Unnatural deeds do breed unnatural troubles.
Music playlist transfer
I use my Sansa players as my daily music companions, but also as a DJ-ing backup if something goes wrong with the normal hardware. Since I could not find a good solution for keeping the files in sync with my computer, I wrote my own python script that does it for me.
Specifically, I wanted to achieve 3 things:
1. Copy playlists (e.g. the evenings dancing playlist as a backup) to the player itself, but avoiding copying files that are already present to speed up the process.
2. Regularly copy and update ther music that I listen to on the go on the SD card (similar to winamps "AUTOFILL"), but avoiding duplicates on player and SD card, which will show up as duplicates in the database.
3. All of this for my Linux music player (clementine), which does not support a direct transfer of playlists.
The downloadable script (below) allows this by doing the following.
WHAT IT DOES:
The python script allows to transfer M3U-Playlists from a computer to an mp3 player or its internal SD card. In the process, the required music files are copied from THE COMPUTER to THE PLAYER or the SD card, and then a playlist is created ON THE PLAYER that points to these files.
Automatic backup to local encrypted container
My computer carries a somewhat peculiar configuration: An SSD with the operating system and home partition, and a regular HD for everything else. Living a in a world, where data matters, I therefore wrote this little script, to backup my home drive to an encrypted veracrypt container on the large normal HD in one command (in principle you could also just cron it).
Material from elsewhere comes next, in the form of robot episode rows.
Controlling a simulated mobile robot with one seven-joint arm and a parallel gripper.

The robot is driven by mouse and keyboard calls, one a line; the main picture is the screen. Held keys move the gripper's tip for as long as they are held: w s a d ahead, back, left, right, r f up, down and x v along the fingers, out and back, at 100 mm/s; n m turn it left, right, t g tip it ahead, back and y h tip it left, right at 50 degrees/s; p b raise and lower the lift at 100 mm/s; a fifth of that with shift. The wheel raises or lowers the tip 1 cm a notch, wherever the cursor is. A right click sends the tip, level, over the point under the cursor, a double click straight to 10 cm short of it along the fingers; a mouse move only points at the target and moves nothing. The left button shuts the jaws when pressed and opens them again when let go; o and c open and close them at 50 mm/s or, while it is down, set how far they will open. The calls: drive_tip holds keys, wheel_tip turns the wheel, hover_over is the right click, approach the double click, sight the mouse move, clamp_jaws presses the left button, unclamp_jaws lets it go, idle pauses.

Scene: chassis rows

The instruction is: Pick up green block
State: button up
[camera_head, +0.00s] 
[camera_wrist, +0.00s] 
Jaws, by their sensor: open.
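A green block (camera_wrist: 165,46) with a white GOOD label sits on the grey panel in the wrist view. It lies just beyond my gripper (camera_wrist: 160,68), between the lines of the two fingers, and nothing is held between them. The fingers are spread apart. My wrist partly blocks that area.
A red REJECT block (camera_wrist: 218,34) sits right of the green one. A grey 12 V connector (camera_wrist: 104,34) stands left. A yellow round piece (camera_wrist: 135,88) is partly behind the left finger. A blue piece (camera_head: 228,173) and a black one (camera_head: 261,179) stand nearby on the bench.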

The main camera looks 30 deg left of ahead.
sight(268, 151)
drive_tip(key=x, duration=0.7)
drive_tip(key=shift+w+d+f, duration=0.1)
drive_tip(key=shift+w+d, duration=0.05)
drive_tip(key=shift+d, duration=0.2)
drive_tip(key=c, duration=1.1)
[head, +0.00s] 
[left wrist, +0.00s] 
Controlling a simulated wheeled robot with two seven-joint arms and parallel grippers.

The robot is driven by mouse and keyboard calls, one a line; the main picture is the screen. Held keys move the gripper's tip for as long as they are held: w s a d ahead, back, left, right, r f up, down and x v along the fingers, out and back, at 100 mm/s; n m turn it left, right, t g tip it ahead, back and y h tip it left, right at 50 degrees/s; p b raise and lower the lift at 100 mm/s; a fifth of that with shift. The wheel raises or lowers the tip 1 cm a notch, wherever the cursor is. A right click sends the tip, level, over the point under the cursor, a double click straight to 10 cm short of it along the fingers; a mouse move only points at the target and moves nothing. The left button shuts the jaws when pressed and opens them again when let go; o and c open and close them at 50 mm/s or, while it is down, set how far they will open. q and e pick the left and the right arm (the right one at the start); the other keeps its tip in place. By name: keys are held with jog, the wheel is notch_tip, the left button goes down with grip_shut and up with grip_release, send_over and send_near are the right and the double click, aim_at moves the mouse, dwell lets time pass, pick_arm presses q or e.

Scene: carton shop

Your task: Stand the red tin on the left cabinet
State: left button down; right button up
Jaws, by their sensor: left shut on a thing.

While not useful to prevent the loss of data if the laptop is lost entirely, it is a really nice way to quickly backup my stuff even when not online.
I jsut put the script here as-is, maybe it is useful to you. Use at your own risk.
Automatic checking of reference formatting and typos for TeX
For my thesis, I wanted to make sure, that all my references, figures, etc. have consisten formatting regarding whitespaces and abbreviations. Furthermore I wanted to check to not have made any of the most common errors, such as duplicate words. For this, I created a script (borrowing from various websites), that basically runs a list of RegExes on the tex/source files, marking most of these things.
Again, I give this script as-is, hoping it may be useful for you. It sure helped me a lot. First, it defines a lot of regexes, then it simply runs each of them on all files and pipes the results to stdout, marking the "problematic" parts.